10 p.m. June 14, USA network
Not much frightens actress Piper Perabo. She's not afraid of auditions, or a roomful of strangers, or hauling off to New York fresh out of college with only a coffeepot, a cluster of books and a gym bag of clothes.
What does scare her is doing mediocre work, she confides in the garden cafe at the Chateau Marmont Hotel. While she doesn't claim to be a perfectionist, she quit her burgeoning career for two years to work on her acting.
That kind of dedication makes Perabo, 34, ideal for the role of the CIA agent Annie Walker in USA's "Covert Affairs."
"I'd done a movie and wasn't particularly happy with the work I'd done so I was kind of down about it," she says. "So I spoke to a bunch of different actors and asked them who they had studied with in New York, and the same name kept coming up (Maggie Flannigan)."
Perabo enrolled in the class, which follows the method of the famed teacher Sanford Meisner.
"That really changed me because, after having worked for 10 years, there are things I knew how to do and things I knew I didn't know how to do. I could tell you what I couldn't do, but I didn't know how to accomplish it. I had worked with actors who could do these things I was trying for - like I'd done a movie with Christian Bale and with Guy Pearce and these were people who were doing the kind of work I was really interested in, but I didn't know how to get there."
She ejected her old way of working and started over from the beginning. "And the combination of the experience and cleaning of the slate and rebuilding my process really changed my work," she says.
To this day she not only worries about maintaining a peak performance but about everything else.

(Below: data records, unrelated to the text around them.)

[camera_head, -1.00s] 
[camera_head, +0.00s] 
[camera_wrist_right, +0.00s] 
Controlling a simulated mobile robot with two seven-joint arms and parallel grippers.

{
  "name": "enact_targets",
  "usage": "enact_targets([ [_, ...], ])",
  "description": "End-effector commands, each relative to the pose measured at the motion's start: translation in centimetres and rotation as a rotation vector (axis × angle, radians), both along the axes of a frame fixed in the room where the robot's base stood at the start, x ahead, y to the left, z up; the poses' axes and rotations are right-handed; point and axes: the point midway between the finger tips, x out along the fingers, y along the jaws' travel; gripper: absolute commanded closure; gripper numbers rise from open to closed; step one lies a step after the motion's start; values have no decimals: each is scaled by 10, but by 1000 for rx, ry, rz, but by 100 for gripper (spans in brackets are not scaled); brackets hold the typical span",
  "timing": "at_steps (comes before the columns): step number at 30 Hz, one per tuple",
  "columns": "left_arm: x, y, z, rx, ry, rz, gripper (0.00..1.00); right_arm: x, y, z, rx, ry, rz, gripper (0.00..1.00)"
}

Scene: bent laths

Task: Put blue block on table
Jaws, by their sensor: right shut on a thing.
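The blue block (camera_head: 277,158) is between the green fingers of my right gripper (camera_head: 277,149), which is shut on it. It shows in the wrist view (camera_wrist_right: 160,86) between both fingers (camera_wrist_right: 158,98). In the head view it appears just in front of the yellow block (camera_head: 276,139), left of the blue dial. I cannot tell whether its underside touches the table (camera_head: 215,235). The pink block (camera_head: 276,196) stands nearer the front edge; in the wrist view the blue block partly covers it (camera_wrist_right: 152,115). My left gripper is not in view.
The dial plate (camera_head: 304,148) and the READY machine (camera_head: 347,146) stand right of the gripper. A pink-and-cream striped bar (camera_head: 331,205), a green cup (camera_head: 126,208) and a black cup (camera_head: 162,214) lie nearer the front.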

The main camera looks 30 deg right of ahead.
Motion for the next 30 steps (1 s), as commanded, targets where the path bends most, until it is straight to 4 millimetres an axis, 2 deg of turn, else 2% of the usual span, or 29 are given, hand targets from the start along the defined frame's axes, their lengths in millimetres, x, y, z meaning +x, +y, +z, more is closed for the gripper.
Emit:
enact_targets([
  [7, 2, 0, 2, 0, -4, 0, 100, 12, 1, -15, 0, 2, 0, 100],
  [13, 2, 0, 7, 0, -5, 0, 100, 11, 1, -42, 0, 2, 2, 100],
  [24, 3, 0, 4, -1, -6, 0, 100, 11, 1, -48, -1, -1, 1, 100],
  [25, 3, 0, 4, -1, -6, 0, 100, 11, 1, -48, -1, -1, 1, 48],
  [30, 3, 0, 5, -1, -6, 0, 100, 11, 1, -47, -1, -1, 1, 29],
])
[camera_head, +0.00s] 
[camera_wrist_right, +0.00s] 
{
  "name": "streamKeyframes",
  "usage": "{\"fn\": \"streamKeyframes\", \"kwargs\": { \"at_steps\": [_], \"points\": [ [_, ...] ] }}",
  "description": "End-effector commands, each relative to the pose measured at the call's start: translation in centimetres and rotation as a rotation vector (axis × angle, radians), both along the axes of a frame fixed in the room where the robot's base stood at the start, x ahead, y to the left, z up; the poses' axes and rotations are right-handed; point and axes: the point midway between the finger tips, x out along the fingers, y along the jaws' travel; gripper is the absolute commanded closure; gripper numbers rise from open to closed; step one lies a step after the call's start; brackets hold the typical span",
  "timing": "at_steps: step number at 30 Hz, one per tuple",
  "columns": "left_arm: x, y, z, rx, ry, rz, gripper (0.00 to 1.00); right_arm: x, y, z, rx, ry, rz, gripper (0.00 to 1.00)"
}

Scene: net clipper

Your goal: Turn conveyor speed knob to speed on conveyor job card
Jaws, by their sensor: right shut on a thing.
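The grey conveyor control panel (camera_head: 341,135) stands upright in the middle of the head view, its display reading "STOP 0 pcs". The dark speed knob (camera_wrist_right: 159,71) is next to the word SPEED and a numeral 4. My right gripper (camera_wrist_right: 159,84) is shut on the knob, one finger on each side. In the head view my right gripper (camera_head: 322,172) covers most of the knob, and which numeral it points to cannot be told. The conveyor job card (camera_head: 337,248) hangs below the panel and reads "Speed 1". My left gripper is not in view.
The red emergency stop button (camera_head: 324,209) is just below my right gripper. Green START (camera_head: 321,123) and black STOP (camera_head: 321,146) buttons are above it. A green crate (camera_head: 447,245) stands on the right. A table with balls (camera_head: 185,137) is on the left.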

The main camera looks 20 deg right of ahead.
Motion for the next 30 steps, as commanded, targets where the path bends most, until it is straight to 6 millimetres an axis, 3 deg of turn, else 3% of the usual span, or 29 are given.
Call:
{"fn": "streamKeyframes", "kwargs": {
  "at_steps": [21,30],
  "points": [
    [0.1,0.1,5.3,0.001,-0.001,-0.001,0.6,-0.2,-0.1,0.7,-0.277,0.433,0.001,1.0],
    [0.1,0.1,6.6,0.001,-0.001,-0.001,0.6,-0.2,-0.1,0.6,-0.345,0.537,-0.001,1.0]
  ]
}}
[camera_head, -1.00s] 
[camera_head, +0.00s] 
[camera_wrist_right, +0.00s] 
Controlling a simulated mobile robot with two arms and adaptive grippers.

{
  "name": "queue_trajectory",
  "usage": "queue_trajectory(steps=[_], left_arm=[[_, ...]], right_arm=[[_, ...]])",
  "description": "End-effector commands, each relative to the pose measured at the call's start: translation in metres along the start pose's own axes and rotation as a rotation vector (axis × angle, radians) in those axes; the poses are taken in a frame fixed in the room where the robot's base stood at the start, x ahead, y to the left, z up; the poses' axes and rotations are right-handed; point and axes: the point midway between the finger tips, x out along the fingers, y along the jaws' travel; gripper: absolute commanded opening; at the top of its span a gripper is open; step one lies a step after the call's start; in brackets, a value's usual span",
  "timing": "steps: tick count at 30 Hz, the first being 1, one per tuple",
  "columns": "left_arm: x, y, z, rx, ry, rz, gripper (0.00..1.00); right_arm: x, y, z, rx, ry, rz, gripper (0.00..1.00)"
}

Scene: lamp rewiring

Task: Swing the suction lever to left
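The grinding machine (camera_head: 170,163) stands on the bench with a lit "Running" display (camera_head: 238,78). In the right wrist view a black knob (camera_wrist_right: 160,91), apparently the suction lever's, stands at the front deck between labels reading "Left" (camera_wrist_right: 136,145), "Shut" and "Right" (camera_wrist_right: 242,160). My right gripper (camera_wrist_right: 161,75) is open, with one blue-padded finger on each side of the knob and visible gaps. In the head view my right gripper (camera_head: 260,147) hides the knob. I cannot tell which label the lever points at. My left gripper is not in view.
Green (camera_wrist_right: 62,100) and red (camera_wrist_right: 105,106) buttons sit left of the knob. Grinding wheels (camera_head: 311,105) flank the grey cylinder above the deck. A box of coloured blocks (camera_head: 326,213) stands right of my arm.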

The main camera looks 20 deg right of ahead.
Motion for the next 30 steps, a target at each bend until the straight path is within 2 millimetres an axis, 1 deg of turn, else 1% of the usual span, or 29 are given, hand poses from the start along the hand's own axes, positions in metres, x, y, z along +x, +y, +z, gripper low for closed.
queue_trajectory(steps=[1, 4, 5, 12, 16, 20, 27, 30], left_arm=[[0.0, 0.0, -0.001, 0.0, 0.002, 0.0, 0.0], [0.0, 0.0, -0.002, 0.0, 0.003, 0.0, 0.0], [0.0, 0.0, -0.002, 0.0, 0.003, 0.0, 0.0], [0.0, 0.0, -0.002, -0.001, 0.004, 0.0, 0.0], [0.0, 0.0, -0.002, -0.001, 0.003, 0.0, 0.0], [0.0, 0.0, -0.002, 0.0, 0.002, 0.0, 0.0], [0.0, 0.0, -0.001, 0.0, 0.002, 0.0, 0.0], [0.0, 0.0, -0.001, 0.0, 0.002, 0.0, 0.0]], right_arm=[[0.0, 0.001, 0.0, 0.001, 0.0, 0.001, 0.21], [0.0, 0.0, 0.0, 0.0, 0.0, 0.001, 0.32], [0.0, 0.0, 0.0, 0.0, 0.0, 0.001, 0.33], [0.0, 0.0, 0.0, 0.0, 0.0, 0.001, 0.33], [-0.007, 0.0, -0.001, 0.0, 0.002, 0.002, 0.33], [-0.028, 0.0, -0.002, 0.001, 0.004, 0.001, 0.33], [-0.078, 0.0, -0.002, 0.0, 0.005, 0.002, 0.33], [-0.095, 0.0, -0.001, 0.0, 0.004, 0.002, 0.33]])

"As an actor I have to remind myself sometimes, 'Don't worry about realistically how are we going to do this?... Your responsibility is the imaginary world.... If you're doing a scene where you get shot, or someone dies, your responsibility is just the truth of that moment. You don't have to worry about the other stuff," she shrugs her shoulders.
"If you're a practical person you can get wrapped up in 'How much time is left in the day? And, 'How are we going to shoot this?' And, 'Can you see me if I move like this?' But really your responsibility is just to live out that moment. And there's all kinds of people around you to figure the rest out."
She is so devoted to the moment that she broke her leg executing a stunt on the finale of the first season of "Covert Affairs." They placed a pin near her knee while she healed and then went back in to remove it. Today just a small red trail on the outside of her left knee testifies to that ordeal.
Perabo, who costarred in the films "Coyote Ugly," "Cheaper by the Dozen" and "The Prestige," thinks she always wanted to perform. She and her two brothers would act out on her grandmother's sun porch making folding doors and heavy curtains into an imaginary stage.
Unmarried, she doesn't like to talk about her personal life, but will say she wouldn't be opposed to marrying someday. And she has no rules about dating actors or falling in love.
"You know when you know," she says. "Sometimes you know when you see somebody and other times you've known someone for 10 years and you think, 'Oh, duh, why didn't I look at you?' I'm totally open to all. It's just the way that the cards start falling, you really make sense together."